Giant Manta rays sway and electric eels power a rock ‘n‘roll party on the ocean floor celebrating Cal Poly universities’ 75th entry in the Pasadena Rose Parade on Jan. 1, 2024.
Led by a 16-foot purple manta ray gliding over a colorful coral reef, 55-foot-long float “Shock n’ Roll: Powering the Musical Current,” depicts a rocking swim party. A trio of eels provide their current to electric guitars, a keyboard and turntable, honoring the 2024 Rose Parade theme “Celebrating the World of Music.”
Designed and built by students, the Cal Poly universities Rose Float is a joint effort of student teams at Cal Poly Pomona and Cal Poly in San Luis Obispo. Since their first entry in 1949, the combined team has won 61 awards, most recently the 2023 Extraordinaire Trophy.
This year’s entry features a 27-foot vibrant yellow eel powering a Gibson Flying V guitar while his eel friends bob to the beat and two enormous manta rays glide over a colorful coral reef studded with sea stars, anemones, sea urchins and a super-sized clam. A piano keyboard wraps around the back half, adding to the music ensemble.
Designing and building the float is almost a year-long process for the team and includes building, adjusting and fine-tuning the mechanical, drive and animation systems; welding the structural supports and shaping the design elements; testing decorative material; sheeting and foaming before the students can begin adding final design elements.
Both Cal Poly universities place an emphasis on learning by doing, for which the Rose Float team provides numerous opportunities.
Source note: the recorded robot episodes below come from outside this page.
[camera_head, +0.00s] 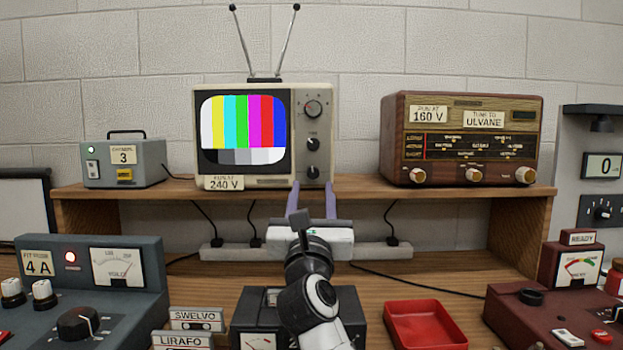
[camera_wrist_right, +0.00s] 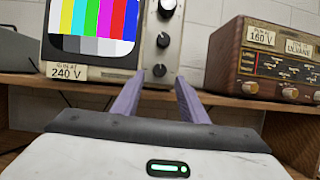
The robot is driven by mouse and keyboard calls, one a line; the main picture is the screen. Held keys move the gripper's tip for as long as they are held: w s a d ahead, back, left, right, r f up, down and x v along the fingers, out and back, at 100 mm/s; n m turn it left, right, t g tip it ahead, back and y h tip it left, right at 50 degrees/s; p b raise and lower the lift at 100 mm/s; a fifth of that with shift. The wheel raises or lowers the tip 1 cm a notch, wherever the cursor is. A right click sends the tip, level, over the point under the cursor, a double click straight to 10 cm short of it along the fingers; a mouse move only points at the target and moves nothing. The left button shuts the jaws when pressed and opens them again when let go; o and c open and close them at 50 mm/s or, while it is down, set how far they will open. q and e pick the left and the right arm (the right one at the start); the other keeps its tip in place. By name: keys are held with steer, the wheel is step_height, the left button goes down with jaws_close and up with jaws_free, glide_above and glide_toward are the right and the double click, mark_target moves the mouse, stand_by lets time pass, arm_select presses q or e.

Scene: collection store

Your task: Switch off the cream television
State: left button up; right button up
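The cream television (camera_head: 318,128) stands on the wooden shelf, its screen lit with colour bars. A column of dark knobs (camera_head: 313,108) runs down the right side of its front, and a label below the screen reads 240 V. It also shows in the right wrist view (camera_wrist_right: 163,60). My right gripper (camera_head: 312,190) is open and empty, its two purple fingers pointing up at the shelf edge, below the television's knob panel. In the right wrist view its fingertips (camera_wrist_right: 160,78) sit just below the lower knobs. My left gripper is not in view.
A brown radio (camera_head: 460,138) stands right of the television and a grey box (camera_head: 124,165) left of it, on the shelf (camera_head: 360,190). A power strip (camera_head: 375,250) lies below. A red tray (camera_head: 425,325) and several control boxes crowd the bench.

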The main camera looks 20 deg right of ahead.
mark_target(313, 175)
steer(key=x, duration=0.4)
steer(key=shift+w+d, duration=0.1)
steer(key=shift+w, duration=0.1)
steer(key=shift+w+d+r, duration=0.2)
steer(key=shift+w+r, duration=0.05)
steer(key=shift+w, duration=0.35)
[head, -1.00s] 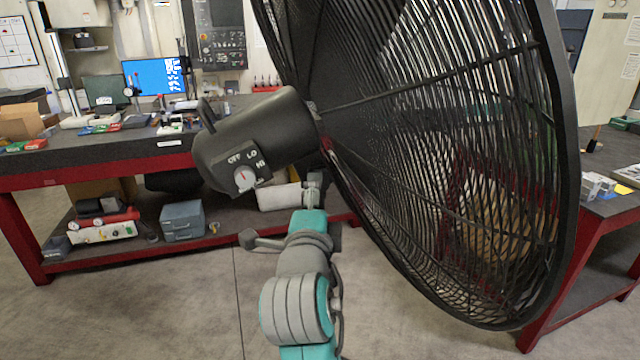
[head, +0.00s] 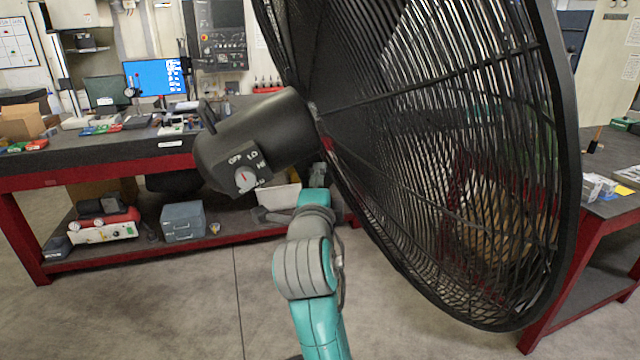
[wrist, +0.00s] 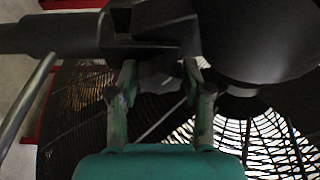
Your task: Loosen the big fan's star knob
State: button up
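The big black fan fills the right of the head view, with its round cage (head: 460,150) and dark motor housing (head: 255,140). A dial marked OFF, LO and HI (head: 244,179) is on the housing's end. In the wrist view, a dark lobed knob (wrist: 160,82), which looks like the star knob, sits under the fan's dark bracket (wrist: 160,22). My gripper (wrist: 160,72) has its two fingers apart, one on each side of the knob. A narrow gap seems to show beside it, and firm contact is not visible. In the head view the fingers are not clearly seen.
A workbench (head: 90,165) with red legs stands behind the fan, with a grey toolbox (head: 183,220) on its lower shelf. Another red-legged table (head: 600,215) is at the right. The floor (head: 150,310) at the front left is clear.

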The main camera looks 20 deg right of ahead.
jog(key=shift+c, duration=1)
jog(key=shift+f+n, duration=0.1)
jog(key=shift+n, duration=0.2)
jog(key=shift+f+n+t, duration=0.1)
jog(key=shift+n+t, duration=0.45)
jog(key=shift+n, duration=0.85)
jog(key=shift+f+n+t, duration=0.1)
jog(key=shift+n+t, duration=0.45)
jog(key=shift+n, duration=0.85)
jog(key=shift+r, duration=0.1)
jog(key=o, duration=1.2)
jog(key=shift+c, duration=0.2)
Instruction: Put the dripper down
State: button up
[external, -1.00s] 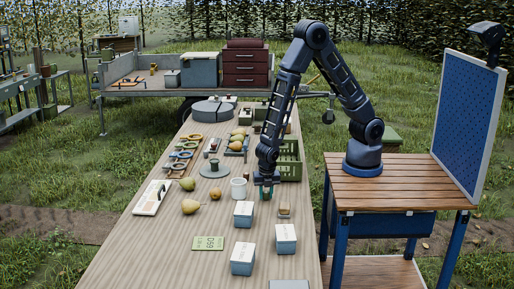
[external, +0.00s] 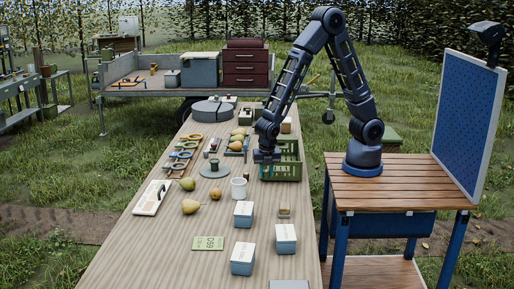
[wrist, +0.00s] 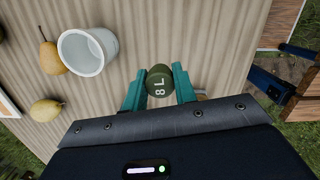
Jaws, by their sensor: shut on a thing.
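The dripper is a small dark green round piece marked "8 L" (wrist: 160,84). In the wrist view it sits between the two teal fingertips of my gripper (wrist: 160,88), which is shut on it. In the external view my gripper (external: 266,163) is raised above the right side of the long table, in front of the green crate's left part. The dripper cannot be made out there.
Pears (external: 190,206) lie further left. White-and-grey boxes (external: 285,238) stand nearer the front. A green crate (external: 292,170) stands at the table's right edge.

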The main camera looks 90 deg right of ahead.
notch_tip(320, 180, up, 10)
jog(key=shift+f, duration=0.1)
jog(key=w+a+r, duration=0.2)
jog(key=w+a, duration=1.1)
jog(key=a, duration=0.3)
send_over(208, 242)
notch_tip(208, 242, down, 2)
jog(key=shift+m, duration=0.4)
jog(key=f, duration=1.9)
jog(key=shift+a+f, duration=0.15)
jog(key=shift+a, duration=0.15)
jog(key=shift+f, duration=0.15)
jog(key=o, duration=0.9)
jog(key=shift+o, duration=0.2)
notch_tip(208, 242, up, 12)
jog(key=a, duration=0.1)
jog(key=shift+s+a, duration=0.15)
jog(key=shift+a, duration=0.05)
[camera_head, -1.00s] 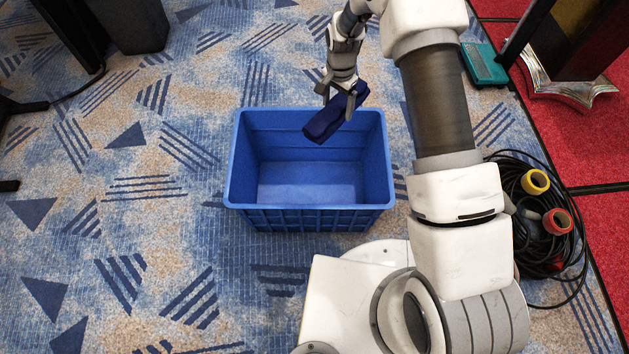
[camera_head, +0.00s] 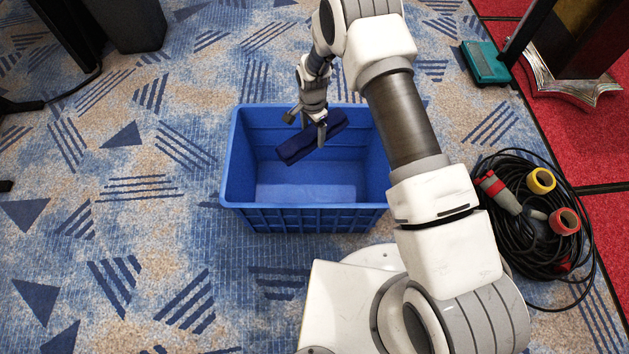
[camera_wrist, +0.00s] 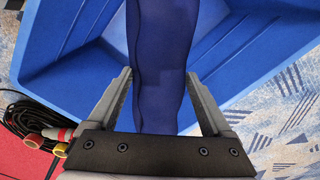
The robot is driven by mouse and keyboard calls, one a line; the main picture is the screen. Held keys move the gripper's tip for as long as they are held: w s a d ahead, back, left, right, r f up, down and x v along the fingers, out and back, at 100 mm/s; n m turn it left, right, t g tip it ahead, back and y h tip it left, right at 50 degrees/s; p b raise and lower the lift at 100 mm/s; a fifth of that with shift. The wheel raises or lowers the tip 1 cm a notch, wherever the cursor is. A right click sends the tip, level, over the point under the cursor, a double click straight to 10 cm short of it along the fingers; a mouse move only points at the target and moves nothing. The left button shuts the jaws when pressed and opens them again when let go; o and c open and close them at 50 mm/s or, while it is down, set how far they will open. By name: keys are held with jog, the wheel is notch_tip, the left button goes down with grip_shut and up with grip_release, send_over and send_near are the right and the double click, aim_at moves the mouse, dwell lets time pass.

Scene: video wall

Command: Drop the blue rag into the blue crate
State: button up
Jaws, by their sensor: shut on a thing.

This year, the students are excited about creating a new animation system to control the movements of creatures and other elements on the float.
“Revamping the system that electronically controls our float mechanisms will improve the ease of programming and give us more opportunities to improve our animations,” explained Brooke Handschin, a fourth-year mechanical engineering student and the Cal Poly Pomona construction chair. “If we are successful with the new system, we have the possibility of synching our animations to the music on our float.”
Cal Poly Pomona traditionally builds the front half of the float base, while students at Cal Poly San Luis Obispo build the back. Design elements are shaped by both teams, who join the two halves in Pomona later in October. When complete, the float will be 55 feet long, 23 feet high and 20 feet wide. Students will continue to build the float through the fall semester while balancing their studies. The efforts culminate in a huge push after finals until the floats are judged the day before the parade.
Each campus has a core team of about 30 students who lead the planning, construction, design, and decoration of the massive project.
“As we’ve developed this float,” said Quinn Akemon, president of the Cal Poly San Luis Obispo Rose Float team, “we’ve really continued to lean into Cal Poly’s learn by doing spirit and tried to make this float bigger and more exciting than ever before. Between interesting mechanism development, exciting decorations materials, and larger-than-life eels, rays, and instruments, this will definitely be a float to remember.” Akemon is a senior in plant sciences from Agoura Hills.
The 2024 parade theme, “Celebrating the World of Music,” was selected by Alex Aghajanian, this year’s Tournament of Roses president. “In a world of different cultures, beliefs, hopes, and dreams, one language unites us all — music,” he said earlier this year.
In a happy coincidence, Aghajanian is an alumnus of Cal Poly Pomona (’79 business administration). A volunteer with the parade since 1988, he is an attorney with the Law Offices of Alex P. Aghajanian. He and his wife, Paula, co-founded the Dream With Me Foundation, which supports vocal and instrumental arts in Southern California.